History is interesting.

I didn't always think so. When I was in high school, history was my least favourite subject by far, even more so than PE. I suspect this was mainly due to the teachers I had, both of which I found horrible. In primary school we learnt some history too, of course—mainly Australian history—and I never had any problems with that.

My parents acquired somehow (from a garage sale, I think) a big stack of comic books about Australian history. Each volume was maybe 48 pages, bound in a thin cardboard cover in which the front flap folded out and around to cover the whole thing. I seem to recall the printing was in sepia-toned ink, but that may just be the ravages of memory. The art was in a very realistic style, and the tales they told were true stories from the ages of exploration and colonisation of Australia. I learnt much of Australian history through these comics. I don't know what happened to them, and sort of wish I still had them now.

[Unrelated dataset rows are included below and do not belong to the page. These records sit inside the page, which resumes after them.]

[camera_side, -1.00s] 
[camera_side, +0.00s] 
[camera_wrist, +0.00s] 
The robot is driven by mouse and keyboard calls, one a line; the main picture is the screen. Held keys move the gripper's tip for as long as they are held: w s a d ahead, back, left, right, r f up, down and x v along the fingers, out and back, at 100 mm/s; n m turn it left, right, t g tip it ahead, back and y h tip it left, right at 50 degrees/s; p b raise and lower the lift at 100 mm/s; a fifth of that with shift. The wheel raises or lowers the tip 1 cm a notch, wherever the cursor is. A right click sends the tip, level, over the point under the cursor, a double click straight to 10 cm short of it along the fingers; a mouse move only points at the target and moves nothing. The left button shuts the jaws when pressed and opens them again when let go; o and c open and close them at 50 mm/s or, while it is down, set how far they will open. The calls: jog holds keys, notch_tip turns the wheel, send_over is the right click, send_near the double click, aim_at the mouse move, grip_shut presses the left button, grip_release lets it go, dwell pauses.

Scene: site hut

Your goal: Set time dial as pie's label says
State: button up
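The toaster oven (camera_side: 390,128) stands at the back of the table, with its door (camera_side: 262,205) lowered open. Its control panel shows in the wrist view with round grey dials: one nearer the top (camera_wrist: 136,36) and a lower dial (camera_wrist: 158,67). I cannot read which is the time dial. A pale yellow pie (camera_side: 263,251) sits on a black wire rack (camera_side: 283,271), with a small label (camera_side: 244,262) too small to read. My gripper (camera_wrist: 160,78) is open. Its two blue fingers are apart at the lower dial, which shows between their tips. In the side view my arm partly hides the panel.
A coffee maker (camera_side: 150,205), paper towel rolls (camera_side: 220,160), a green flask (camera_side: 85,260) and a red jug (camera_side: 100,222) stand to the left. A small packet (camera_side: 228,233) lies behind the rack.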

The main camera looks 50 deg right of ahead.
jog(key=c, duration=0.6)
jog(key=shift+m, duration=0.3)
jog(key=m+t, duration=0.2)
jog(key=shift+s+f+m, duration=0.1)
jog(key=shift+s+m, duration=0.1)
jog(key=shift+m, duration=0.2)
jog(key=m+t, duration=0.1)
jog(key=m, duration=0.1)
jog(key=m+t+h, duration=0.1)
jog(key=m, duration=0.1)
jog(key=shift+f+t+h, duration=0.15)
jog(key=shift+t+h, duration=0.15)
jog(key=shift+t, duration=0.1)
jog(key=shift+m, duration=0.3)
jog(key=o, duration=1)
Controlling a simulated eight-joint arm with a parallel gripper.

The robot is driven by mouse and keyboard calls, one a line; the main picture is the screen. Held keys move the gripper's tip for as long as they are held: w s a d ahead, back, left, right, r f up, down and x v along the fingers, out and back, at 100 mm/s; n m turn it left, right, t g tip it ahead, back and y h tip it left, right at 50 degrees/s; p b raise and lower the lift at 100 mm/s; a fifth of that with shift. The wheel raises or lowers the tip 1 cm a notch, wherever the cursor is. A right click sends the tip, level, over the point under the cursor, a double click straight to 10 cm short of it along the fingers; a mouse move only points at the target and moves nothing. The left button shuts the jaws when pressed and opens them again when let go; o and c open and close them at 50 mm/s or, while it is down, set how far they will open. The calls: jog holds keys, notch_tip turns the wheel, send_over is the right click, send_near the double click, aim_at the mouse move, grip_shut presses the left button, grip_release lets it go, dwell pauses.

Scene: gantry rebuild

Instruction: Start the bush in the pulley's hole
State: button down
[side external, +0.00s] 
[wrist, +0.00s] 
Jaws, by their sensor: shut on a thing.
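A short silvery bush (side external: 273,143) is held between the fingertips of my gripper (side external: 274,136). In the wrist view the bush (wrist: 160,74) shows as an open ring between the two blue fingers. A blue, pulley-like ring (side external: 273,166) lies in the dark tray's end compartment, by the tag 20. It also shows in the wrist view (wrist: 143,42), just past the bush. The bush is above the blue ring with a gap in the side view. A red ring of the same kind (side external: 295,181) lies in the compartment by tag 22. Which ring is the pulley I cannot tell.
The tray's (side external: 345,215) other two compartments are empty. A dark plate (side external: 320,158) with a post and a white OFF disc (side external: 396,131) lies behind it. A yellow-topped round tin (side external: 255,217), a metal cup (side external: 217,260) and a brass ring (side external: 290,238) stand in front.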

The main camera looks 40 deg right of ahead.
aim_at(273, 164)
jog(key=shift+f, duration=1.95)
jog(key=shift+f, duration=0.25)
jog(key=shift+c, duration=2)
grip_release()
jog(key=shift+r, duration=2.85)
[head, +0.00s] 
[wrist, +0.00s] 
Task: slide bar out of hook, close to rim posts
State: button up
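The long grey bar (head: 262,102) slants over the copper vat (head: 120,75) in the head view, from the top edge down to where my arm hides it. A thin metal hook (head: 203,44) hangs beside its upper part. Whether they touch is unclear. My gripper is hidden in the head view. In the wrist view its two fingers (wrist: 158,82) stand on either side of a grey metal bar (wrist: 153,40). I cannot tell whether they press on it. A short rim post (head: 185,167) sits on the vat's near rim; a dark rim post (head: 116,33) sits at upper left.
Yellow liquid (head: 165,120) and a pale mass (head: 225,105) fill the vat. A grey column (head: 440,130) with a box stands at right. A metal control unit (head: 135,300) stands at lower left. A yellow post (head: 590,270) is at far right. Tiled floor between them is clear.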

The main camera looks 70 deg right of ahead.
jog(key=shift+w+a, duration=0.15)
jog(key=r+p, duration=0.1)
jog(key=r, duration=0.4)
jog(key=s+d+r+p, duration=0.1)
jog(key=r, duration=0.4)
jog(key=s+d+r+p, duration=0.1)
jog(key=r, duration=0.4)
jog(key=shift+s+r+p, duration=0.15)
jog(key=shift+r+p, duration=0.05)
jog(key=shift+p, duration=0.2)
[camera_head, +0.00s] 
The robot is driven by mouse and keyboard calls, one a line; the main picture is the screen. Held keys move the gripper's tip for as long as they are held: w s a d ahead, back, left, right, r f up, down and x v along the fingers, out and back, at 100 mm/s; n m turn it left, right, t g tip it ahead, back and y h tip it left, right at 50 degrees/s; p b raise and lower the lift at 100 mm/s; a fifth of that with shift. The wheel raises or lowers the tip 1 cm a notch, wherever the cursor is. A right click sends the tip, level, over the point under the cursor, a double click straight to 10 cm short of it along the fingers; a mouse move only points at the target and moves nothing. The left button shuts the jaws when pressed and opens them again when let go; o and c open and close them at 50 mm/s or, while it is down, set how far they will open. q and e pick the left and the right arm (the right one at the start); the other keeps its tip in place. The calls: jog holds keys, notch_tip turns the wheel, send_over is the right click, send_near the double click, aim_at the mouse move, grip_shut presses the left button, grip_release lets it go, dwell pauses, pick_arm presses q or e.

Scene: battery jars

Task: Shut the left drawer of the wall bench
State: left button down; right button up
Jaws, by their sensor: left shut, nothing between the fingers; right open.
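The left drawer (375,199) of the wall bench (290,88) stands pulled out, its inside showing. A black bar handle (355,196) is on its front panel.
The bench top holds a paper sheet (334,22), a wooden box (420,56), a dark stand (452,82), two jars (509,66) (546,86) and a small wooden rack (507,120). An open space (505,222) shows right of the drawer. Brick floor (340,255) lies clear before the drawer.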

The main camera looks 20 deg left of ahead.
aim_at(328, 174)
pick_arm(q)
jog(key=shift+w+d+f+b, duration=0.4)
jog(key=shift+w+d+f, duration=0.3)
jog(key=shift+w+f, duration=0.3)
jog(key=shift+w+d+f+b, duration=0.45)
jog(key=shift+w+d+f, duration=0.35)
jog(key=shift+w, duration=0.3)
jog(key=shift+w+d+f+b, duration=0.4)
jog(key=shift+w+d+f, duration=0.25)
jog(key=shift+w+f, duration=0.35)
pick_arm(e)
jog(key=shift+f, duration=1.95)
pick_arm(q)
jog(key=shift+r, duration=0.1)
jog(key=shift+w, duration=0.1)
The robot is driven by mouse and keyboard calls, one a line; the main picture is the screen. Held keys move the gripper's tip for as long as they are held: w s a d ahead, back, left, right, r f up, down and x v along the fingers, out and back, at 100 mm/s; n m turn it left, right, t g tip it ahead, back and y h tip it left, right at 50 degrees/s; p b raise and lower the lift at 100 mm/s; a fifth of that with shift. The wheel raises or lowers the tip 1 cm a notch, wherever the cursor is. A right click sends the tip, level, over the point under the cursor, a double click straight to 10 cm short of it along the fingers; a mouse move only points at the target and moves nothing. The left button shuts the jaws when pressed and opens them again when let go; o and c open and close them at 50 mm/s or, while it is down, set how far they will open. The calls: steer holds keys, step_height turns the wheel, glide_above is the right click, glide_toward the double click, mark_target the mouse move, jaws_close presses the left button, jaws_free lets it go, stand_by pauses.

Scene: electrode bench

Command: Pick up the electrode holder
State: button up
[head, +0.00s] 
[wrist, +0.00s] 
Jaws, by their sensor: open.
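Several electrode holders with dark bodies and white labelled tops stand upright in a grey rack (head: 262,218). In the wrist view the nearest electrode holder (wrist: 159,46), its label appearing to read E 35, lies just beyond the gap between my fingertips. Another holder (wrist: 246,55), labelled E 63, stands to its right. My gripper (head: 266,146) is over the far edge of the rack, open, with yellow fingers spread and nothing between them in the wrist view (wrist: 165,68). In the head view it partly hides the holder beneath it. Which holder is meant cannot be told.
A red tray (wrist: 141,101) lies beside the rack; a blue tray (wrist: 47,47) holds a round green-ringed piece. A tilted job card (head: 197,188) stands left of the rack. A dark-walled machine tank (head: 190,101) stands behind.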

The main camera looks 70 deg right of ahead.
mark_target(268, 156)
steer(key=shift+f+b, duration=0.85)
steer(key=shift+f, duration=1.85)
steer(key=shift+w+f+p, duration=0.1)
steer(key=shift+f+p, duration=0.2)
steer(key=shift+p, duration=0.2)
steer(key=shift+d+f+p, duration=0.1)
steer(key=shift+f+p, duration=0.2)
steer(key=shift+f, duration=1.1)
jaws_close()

When I moved on to high school, the history syllabus included more ancient stuff. There was stuff about the evolution of human beings, including the various australopithecines and Homo species known at the time. And stuff about Ancient Egypt, and stuff about the Crusades. All of this should have been fascinating, but my teachers managed to make me hate going into their classrooms so much that I conflated the experience with the subject matter, and ended up not rediscovering how interesting history was until a good ten years later.

Traitor's Gate
Traitor's Gate at the Tower of London. Traitors entered via this gate prior to execution.
The thing about history is that there's a lot of it. And honestly, not all of it is interesting. While the daily lives of medieval peasants is interesting in an overview sort of way, the tedium of a single peasant's life in detail, multiplied by thousands of people with almost identical lives, would be a bit monotonous. On the other hand, the daily life of someone who moves in elite circles and mixes with leaders, entrepreneurs, and geniuses can reveal a lot of fascinating details about the society of the time.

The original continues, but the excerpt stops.